◆ **REQUIRED TASK**: Collect each line of the entries that holds the string "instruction".

Saved entries
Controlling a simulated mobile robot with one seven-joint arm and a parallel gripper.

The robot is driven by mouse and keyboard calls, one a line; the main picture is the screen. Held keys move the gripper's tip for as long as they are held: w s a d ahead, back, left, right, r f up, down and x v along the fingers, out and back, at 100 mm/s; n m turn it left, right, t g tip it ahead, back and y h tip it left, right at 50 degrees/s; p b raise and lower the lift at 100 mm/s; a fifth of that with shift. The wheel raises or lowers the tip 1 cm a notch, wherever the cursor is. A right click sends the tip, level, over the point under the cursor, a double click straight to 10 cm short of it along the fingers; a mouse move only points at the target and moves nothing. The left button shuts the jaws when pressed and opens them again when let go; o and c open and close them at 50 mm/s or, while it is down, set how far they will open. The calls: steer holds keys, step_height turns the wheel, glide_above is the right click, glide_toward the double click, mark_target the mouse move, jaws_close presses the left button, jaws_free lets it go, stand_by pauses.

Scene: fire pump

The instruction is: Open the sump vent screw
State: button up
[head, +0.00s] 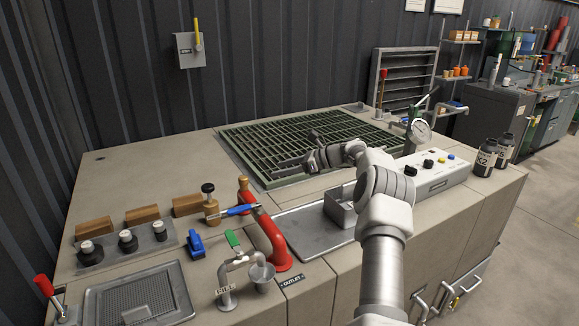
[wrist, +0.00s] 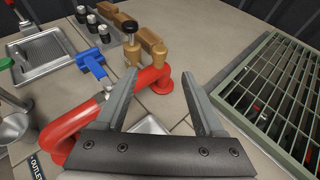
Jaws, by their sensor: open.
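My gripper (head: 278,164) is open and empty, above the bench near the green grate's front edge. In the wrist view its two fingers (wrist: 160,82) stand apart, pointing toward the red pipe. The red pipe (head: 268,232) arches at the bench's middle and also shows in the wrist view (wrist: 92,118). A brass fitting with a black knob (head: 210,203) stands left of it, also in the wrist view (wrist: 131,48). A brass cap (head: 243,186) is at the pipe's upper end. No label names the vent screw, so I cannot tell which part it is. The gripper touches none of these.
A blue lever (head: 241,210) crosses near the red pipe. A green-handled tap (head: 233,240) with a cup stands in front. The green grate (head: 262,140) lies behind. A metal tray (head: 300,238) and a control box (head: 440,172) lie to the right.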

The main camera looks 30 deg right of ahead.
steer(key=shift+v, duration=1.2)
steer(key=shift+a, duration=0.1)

==

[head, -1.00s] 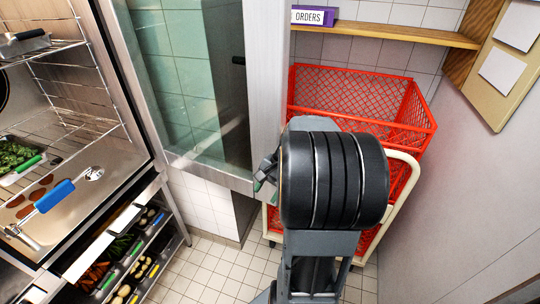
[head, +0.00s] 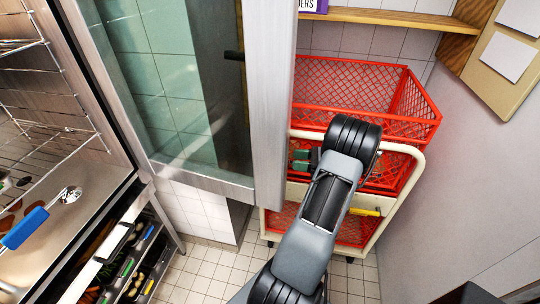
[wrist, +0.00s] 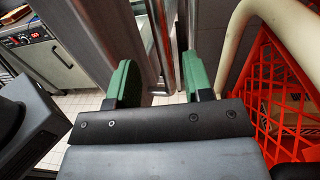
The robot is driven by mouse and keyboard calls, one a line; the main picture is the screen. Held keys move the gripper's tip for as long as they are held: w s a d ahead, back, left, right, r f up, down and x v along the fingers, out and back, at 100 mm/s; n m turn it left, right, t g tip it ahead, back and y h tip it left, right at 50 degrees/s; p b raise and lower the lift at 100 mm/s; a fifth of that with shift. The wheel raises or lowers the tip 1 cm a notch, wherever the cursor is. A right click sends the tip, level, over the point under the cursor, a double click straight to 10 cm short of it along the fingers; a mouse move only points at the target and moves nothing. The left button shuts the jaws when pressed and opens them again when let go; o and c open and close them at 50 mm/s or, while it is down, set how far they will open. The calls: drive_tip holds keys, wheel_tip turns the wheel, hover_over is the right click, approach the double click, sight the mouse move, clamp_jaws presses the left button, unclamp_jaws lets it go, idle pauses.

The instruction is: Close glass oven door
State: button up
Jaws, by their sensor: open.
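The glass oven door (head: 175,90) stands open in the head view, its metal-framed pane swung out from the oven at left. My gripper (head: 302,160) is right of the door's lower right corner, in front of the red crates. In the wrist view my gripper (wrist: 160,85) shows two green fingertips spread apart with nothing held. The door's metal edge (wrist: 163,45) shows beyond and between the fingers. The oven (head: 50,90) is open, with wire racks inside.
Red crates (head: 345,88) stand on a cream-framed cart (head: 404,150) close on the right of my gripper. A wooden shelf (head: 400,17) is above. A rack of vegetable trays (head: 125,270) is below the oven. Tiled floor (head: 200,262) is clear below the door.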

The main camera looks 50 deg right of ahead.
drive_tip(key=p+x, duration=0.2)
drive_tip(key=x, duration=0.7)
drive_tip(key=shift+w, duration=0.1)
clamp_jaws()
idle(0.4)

◆ **SOLUTION TO THIS PROBLEM**:
The instruction is: Open the sump vent screw
The instruction is: Close glass oven door

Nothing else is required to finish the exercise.